Look, he’s not going to give up his good job and move back in because you started being nice, so don’t worry about that. He has succeeded in everyone’s eyes now, including his own, and the last place he wants to be living is back in your basement.
Dear Miss Lonelyhearts: Please answer this on Valentine’s Day. I have a new girlfriend. Well, I should say woman friend, as she’s in her 40s. I’m crazy about her, and I think the feeling is mutual.
I want to get her the appropriate flowers for a relationship that is passionate and seems to be turning to a deep love. I know the colours mean different things, so I want to express this mixture of feelings properly.
— Confused About Her Flowers, Fort Garry
Dear Confused About Her Flowers: Red is the traditional colour of love for roses — from bright to a darker red. Orange or salmon-coloured roses can indicate a hot and passionate romance. Pink is for a non-romantic sort of love — the colour often sent to your mom or grandma.
If your feelings of love are varied, consider giving a mixed bouquet and don’t feel you have to give a dozen. Six beautiful roses — a little heavy on the colour red — with some greenery and a great card won’t break the bank, and could be very lovely!
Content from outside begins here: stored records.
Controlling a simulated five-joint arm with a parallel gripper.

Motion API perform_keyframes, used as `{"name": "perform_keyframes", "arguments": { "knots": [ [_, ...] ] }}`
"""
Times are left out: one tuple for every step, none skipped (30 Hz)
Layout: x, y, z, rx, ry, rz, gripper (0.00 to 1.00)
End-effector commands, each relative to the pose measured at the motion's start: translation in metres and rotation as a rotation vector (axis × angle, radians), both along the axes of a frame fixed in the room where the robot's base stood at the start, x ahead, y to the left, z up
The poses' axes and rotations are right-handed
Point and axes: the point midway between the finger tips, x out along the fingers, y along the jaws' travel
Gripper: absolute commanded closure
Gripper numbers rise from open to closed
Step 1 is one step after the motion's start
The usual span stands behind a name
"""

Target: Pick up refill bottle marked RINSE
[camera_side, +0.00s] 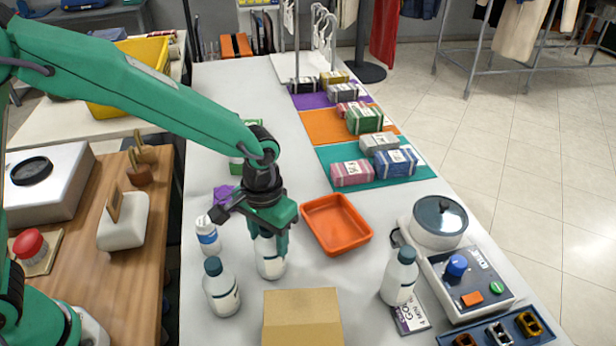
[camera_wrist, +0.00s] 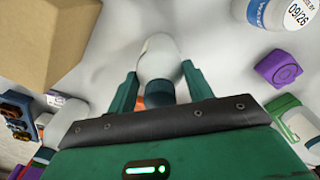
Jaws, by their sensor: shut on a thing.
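My gripper (camera_side: 268,232) points down and is shut on a white bottle (camera_side: 271,262) with a pale label. The bottle stands upright, its cap hidden by the jaws. In the wrist view the same bottle (camera_wrist: 158,58) sits between the two green fingers (camera_wrist: 159,88). Two similar white bottles with dark teal caps stand nearby: one to the left (camera_side: 222,292) and one to the right (camera_side: 398,280). No label can be read as RINSE in either view, so I cannot tell which bottle is marked so.
A blue-and-white bottle (camera_side: 208,238) stands left of my gripper. A cardboard box (camera_side: 303,318) is in front, an orange tray (camera_side: 337,224) to the right. A machine with a blue knob (camera_side: 457,266) stands far right. Banded bundles lie on coloured mats (camera_side: 405,178) behind.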

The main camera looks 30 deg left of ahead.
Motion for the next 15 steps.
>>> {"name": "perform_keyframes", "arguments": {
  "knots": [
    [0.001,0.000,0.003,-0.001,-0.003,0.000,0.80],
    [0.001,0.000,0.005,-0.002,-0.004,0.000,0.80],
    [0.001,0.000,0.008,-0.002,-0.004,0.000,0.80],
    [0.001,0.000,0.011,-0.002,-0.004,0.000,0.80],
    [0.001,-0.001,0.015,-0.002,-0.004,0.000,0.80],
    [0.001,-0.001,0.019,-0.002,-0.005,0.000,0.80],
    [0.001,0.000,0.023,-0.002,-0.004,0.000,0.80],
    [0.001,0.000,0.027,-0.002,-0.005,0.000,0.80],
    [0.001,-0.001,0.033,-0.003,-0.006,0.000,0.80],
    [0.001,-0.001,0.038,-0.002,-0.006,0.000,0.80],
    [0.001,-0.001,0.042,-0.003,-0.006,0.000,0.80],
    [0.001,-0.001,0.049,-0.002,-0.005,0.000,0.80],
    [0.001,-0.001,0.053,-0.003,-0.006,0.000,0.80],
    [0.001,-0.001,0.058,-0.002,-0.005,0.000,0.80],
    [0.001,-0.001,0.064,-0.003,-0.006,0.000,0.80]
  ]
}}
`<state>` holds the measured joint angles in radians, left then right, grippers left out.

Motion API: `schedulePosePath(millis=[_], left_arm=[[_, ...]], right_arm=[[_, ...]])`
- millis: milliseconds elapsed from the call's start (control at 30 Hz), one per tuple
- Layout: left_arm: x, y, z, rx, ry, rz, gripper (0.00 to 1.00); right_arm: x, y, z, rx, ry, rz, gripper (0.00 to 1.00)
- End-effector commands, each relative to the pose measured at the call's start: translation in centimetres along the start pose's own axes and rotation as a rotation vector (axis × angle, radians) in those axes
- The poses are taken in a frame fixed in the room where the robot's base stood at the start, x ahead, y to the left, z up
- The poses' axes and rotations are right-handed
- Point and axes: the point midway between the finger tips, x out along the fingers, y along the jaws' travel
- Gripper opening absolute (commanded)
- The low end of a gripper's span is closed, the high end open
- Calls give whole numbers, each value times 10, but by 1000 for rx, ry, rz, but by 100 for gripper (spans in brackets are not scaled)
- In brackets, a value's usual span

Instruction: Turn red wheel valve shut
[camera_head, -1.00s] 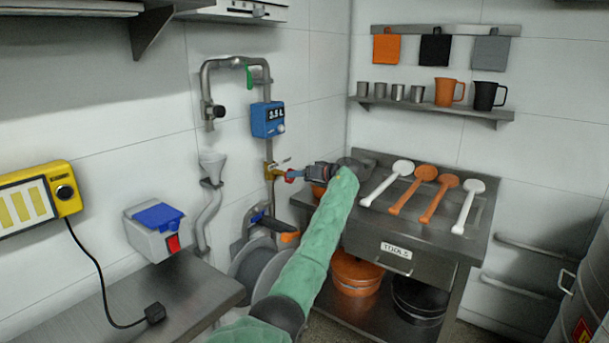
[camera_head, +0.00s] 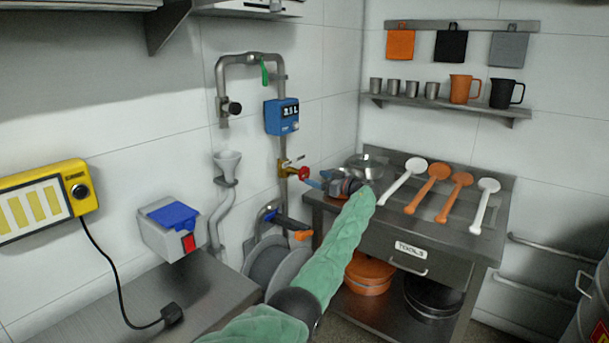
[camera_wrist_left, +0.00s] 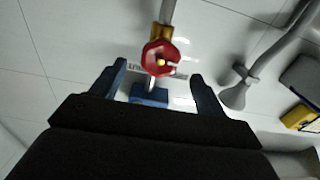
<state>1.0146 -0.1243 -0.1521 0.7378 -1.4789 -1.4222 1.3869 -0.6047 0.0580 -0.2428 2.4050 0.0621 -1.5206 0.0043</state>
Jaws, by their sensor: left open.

Dear Miss Lonelyhearts: I’m 17. Last year I gave my boyfriend a gift he didn’t want for Valentine’s Day, and he gave the expensive black sweater back to me, because he said it wasn’t his style and he’d never wear it! He said it was clear I didn’t know his taste.
The same thing happened this Christmas. That hurt so much I’m only giving him a card this year for Valentine’s Day and he’s going to blow! What do you think?
— Nervous About His Reaction, Downtown
Dear Nervous: Think twice about getting more involved with a guy who hands back gifts he doesn’t like. You’re already feeling self-conscious and unsure about giving him another gift, and you’ve stayed with him a whole year past the last Valentine’s Day insult. Imagine a lifetime of this nonsense!
When he complains about your cheaping out on a card — and he will — remind him of last year and Christmas, and seriously consider giving him his freedom in addition to the card. You can do better than this guy!